As noted above, the judge determined that the search did not fall within any of the narrowly-drawn exceptions to the warrant requirement. Commonwealth v. Forde, 367 Mass. 798 , 800 (1975). Accordingly, she ordered the suppression of
the evidence seized during the search of the apartment. The Commonwealth does not assert that the judge erred in determining that the search failed to meet any of the exceptions. Therefore, the order suppressing the evidence seized during the apartment search is affirmed. The case is remanded to the Superior Court for proceedings consistent with this opinion.
[Note 1] The Commonwealth also argues that the defendant waived his argument concerning the propriety of the single justice's granting leave to appeal in that he failed to file a memorandum in opposition to the Commonwealth's application and waited over six months before filing a motion to reconsider. We have reviewed the record and conclude that, in these circumstances, the defendant sufficiently raised this issue below to raise it here.
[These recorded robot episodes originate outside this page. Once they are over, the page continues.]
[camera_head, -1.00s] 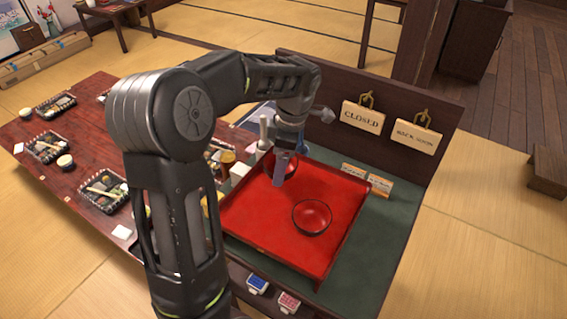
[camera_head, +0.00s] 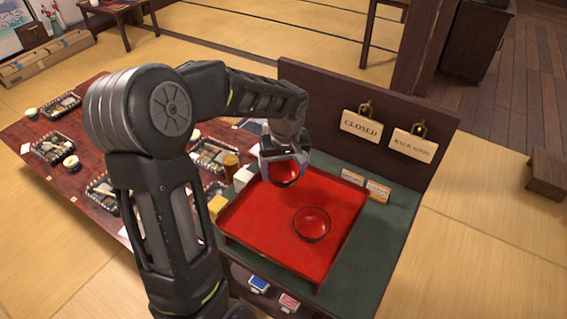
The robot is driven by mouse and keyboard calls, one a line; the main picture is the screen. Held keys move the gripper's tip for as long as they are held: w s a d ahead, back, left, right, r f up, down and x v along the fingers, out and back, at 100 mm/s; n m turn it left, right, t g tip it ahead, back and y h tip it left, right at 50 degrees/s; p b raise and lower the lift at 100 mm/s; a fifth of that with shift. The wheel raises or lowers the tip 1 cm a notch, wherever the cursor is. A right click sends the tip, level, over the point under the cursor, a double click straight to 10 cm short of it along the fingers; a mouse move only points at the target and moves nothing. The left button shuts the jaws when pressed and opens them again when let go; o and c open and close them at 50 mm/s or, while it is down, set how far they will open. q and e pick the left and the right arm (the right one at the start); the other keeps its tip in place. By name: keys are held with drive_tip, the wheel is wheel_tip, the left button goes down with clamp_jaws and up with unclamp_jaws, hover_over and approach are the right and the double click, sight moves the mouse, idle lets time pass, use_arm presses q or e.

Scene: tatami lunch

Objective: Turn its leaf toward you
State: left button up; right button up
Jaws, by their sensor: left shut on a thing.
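My left gripper (camera_head: 284,158) is shut on a red bowl with a dark outside (camera_head: 285,175), over the back left part of the red tray (camera_head: 262,233). The fingers are spread across the bowl's width, at its sides. I cannot tell whether the bowl touches the tray. A second red bowl (camera_head: 312,224) with a dark rim stands on the tray, nearer the front and apart from the gripper. No leaf can be made out on either bowl. My right gripper is not in view.
Behind the tray stands a dark panel with a CLOSED sign (camera_head: 361,126) and a second sign (camera_head: 413,144). Two small cards (camera_head: 378,191) stand at its foot. The green surface (camera_head: 375,240) at right is clear.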

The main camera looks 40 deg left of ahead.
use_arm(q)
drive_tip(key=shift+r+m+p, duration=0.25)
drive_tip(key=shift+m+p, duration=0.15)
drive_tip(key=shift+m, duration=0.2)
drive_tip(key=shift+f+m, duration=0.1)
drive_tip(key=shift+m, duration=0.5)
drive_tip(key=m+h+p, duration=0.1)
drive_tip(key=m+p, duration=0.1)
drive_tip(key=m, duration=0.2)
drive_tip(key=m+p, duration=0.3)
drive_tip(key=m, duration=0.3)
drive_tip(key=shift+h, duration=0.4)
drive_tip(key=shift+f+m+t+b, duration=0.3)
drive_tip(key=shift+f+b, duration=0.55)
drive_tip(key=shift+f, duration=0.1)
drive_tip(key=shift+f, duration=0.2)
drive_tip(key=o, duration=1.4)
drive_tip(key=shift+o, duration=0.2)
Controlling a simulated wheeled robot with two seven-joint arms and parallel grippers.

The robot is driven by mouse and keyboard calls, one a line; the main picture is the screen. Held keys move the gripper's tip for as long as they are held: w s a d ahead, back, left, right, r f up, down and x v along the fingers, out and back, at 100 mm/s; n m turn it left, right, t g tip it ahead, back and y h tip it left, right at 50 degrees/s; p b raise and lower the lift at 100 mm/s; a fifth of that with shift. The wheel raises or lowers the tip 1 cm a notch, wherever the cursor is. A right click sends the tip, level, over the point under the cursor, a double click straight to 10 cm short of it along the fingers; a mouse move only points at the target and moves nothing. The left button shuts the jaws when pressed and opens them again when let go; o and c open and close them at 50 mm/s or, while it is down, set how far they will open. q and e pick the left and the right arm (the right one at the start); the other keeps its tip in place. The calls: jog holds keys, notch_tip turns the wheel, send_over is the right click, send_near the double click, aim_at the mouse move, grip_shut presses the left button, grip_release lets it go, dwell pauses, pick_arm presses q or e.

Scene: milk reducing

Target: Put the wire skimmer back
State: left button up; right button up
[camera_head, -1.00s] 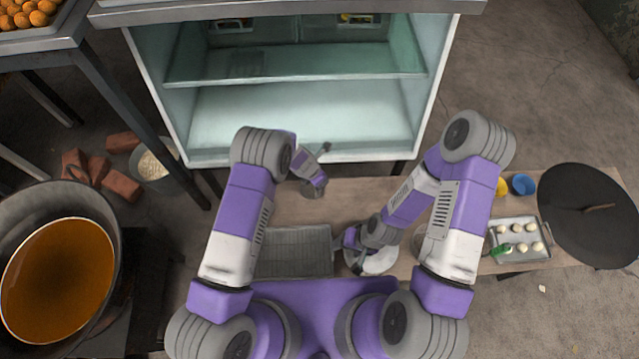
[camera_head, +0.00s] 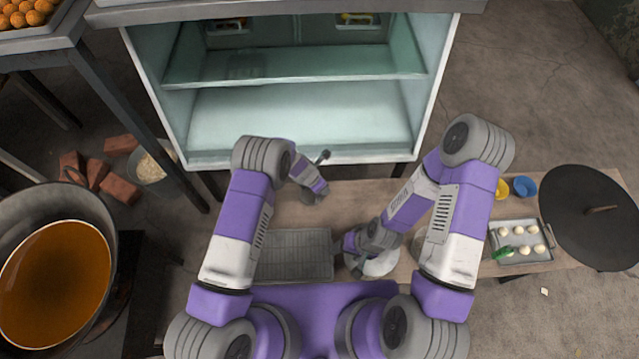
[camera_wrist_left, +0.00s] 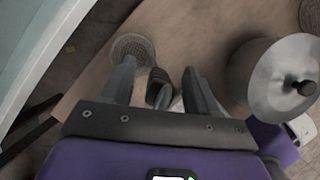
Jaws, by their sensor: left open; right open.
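In the left wrist view, a round grey mesh disc (camera_wrist_left: 133,47), which looks like the wire skimmer's head, is just beyond my left gripper (camera_wrist_left: 159,70). A dark, rounded piece (camera_wrist_left: 157,84) shows between the spread fingers; I cannot tell whether it is the skimmer's handle or whether the fingers touch it. In the head view my left gripper (camera_head: 314,191) is over the wooden table, in front of the cabinet, its fingertips unclear. My right gripper (camera_head: 357,264) is open, low beside a round pale metal vessel (camera_head: 380,264).
The open glass-walled cabinet (camera_head: 300,115) stands behind the wooden table (camera_head: 370,190). A grey tray (camera_head: 293,255) lies at the table's front. A lidded pot (camera_wrist_left: 280,75) stands right of my left gripper. Dough balls on a tray (camera_head: 519,242) and a black pan (camera_head: 585,220) are far right.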

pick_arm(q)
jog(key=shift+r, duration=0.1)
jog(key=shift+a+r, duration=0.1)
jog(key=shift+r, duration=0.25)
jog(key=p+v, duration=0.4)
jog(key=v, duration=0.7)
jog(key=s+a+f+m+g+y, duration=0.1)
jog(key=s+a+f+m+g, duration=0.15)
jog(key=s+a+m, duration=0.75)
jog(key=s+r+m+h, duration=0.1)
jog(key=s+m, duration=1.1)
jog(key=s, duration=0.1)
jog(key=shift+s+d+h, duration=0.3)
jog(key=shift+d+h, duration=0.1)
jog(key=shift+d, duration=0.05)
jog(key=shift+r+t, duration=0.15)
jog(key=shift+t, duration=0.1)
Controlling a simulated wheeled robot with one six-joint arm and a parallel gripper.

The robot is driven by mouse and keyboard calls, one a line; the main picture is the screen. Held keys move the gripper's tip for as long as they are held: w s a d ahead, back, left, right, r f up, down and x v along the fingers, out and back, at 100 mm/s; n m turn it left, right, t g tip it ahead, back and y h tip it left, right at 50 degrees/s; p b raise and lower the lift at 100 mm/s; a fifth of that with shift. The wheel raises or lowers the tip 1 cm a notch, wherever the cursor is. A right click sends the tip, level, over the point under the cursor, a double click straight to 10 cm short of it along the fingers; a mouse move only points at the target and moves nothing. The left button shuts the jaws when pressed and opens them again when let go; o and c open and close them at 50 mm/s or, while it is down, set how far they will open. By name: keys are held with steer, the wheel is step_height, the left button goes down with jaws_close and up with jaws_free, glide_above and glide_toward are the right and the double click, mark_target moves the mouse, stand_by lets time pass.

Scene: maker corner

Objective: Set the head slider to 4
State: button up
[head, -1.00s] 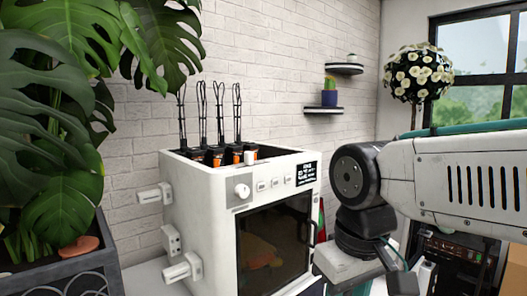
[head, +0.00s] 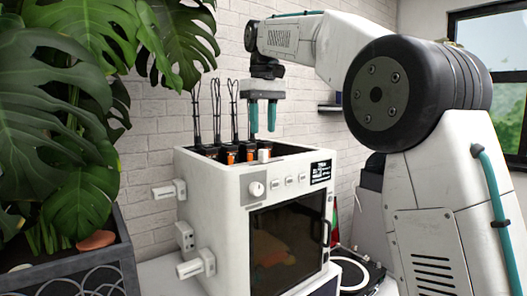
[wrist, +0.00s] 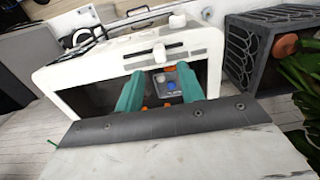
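The white machine (head: 231,215) stands at the middle of the head view, with its open top full of black and orange parts. A small white block (head: 264,155), which looks like a slider cap, sits at the top beside orange parts; it also shows in the wrist view (wrist: 160,52). I cannot read a scale by it. My gripper (head: 263,129) points down above the open top, its two teal fingers apart and empty. The fingers appear clear of the white block.
White fittings (head: 168,193) stick out from the left side. A leafy plant in a planter (head: 70,270) stands left.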

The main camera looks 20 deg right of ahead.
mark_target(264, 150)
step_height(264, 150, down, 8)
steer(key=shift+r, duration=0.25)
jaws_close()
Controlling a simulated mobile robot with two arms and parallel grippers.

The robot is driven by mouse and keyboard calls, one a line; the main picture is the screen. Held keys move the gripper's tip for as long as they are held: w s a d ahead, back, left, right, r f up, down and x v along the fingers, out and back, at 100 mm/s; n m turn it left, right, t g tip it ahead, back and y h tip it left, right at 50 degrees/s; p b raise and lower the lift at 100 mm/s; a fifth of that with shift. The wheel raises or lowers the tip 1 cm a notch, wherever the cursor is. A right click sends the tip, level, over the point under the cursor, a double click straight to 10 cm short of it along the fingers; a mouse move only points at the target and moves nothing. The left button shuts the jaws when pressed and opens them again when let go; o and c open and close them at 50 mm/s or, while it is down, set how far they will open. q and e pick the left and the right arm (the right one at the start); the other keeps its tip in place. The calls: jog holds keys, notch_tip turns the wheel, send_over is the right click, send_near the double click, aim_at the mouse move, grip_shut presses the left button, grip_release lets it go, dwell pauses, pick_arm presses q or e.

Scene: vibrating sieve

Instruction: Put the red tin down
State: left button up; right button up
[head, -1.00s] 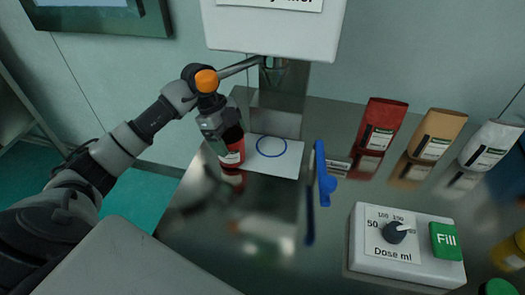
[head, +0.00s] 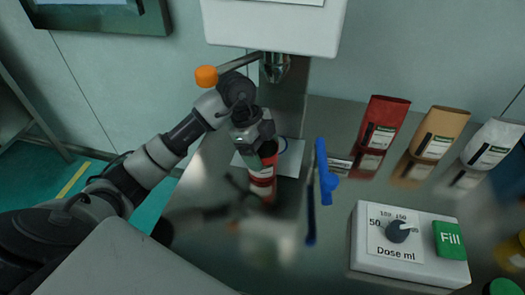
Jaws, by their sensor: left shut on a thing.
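The red tin (head: 263,172) with a white label is held upright by my left gripper (head: 258,142), which is shut on its upper part. The tin is in front of the white card (head: 291,160) on the steel table and hides part of it. Whether the tin's base touches the table, I cannot tell. The blue ring on the card is mostly hidden behind the tin and gripper. My right gripper is not in view.
A metal spout (head: 276,66) hangs under a white dispenser (head: 272,28). A blue handle (head: 324,172) stands right of the card. Red (head: 379,130), tan (head: 436,138) and white (head: 490,146) pouches stand at the back right. A dose box (head: 408,245) lies front right. The front-left steel surface is clear.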

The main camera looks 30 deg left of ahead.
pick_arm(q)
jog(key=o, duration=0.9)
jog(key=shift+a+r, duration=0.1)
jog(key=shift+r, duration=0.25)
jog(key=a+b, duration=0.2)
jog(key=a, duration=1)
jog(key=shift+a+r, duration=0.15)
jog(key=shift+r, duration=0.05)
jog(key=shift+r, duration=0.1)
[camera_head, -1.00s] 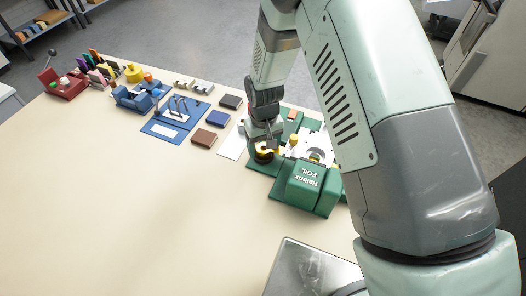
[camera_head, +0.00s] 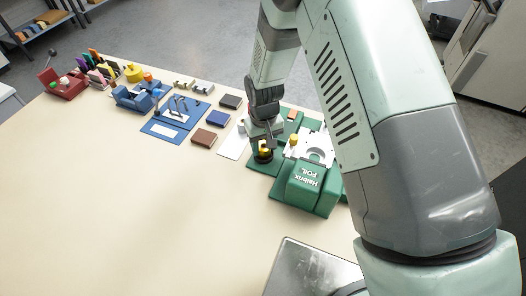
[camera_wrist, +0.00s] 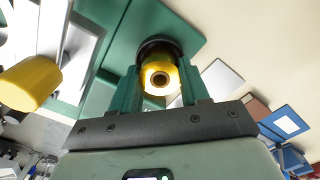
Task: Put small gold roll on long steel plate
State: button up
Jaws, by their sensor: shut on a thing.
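The small gold roll (camera_wrist: 160,78) has a pale core with a dark centre. In the wrist view it sits between the two green fingers of my gripper (camera_wrist: 160,92), which is shut on it. In the head view my gripper (camera_head: 265,146) is low over the left part of the green foil machine (camera_head: 310,185), with a little of the gold roll showing above a black round part (camera_head: 263,157). I cannot tell whether the roll touches that part. A long pale plate (camera_head: 233,146), which looks like the steel plate, lies flat and bare just left of the machine.
A yellow cylinder (camera_wrist: 30,82) stands close by on the machine; it also shows in the head view (camera_head: 294,140). Brown and dark blocks (camera_head: 204,138), a blue tray (camera_head: 166,131) and several coloured tools lie further left. The table's front is clear.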

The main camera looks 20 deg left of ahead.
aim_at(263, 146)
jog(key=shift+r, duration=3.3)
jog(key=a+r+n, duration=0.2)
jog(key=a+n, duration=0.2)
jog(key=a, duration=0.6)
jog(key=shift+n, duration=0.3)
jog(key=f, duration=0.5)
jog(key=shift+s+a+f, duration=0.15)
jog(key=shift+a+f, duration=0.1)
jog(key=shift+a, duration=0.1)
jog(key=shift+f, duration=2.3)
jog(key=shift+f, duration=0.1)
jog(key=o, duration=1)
[Note 2] We do not read Commonwealth v. Bouvier, 399 Mass. 1002 (1987), as mandating a different result. In that case, the Commonwealth failed to file a notice of appeal when seeking leave to appeal, but instead filed a motion to stay the proceedings pending appeal. We declined to equate the motion to stay the proceedings with a notice of appeal, citing concerns of disturbing "a well-integrated procedure for the appeal of lower court decisions." In particular, we noted the rule that required the clerk to compile the record upon the filing of the notice of appeal. In this case, because the Commonwealth filed a notice of appeal, this concern will not be frustrated here if we allow the appeal.
[Note 3] Massachusetts Rule of Appellate Procedure 4 (c) as amended, 378 Mass. 928 (1979), provides in pertinent part: "Upon a showing of excusable neglect, the lower court may extend the time for filing the notice of appeal by any party for a period not to exceed thirty days . . . ." Rule 14 (b), 365 Mass. 859 (1974), provides in pertinent part: "The appellate court or a single justice for good cause shown may upon motion enlarge the time prescribed by these rules or by its order for doing any act, or may permit an act to be done after the expiration of such time . . . ."
[Note 4] Massachusetts Rule of Appellate Procedure 2, 365 Mass. 845 (1974), provides in full: "In the interest of expeditingdecision, or for other good cause shown, the appellate court or a single justice may . . . suspend the requirements or provisions of any of these rules in a particular case on application of a party or on its own motion and may order proceedings in accordance with its direction. Such a suspension may be made on reasonable terms."
[Note 5] For example, the Federal Courts of Appeal have uniformly held that violations of Fed. R. Crim. P. 41(d), which requires the presentation of a copy of the warrant at the time of search, are ministerial in nature and a motion to suppress should only be granted when the defendant shows legal prejudice or that the noncompliance was in bad faith. See United States v. Marx, 635 F.2d 436, 441 (5th Cir. 1981); United States v. McKenzie, 446 F.2d 949, 954 (6th Cir. 1971); United States v. Woodring, 444 F.2d 749, 751 (9th Cir. 1971). To show prejudice, the defendant must show that "the search might not have occurred or would not have been so abrasive if the Rule had been followed." United States v. Burke, 517 F.2d 377, 386-387 (2d Cir. 1975). See 2 W.R. LaFave, Search & Seizure Section 4.12(a) 358-359 (2d ed. & supp. 1994), and cases cited.
[Note 6] This case is distinguishable from Commonwealth v. Blake, 413 Mass. 823 , 824 n.2, in that the defendant in that case did not argue that he was entitled to any relief on appeal on the ground that the warrant was apparently not in the possession of the officers at the scene when the search began.
In Commonwealth v. Yesilciman, 406 Mass. 736 , 743 (1990), the issue whether the warrant had to be present at the search was not raised. We add that the police may still secure "an area to be searched before a warrant is procured" and until the police arrive at the area with the warrant.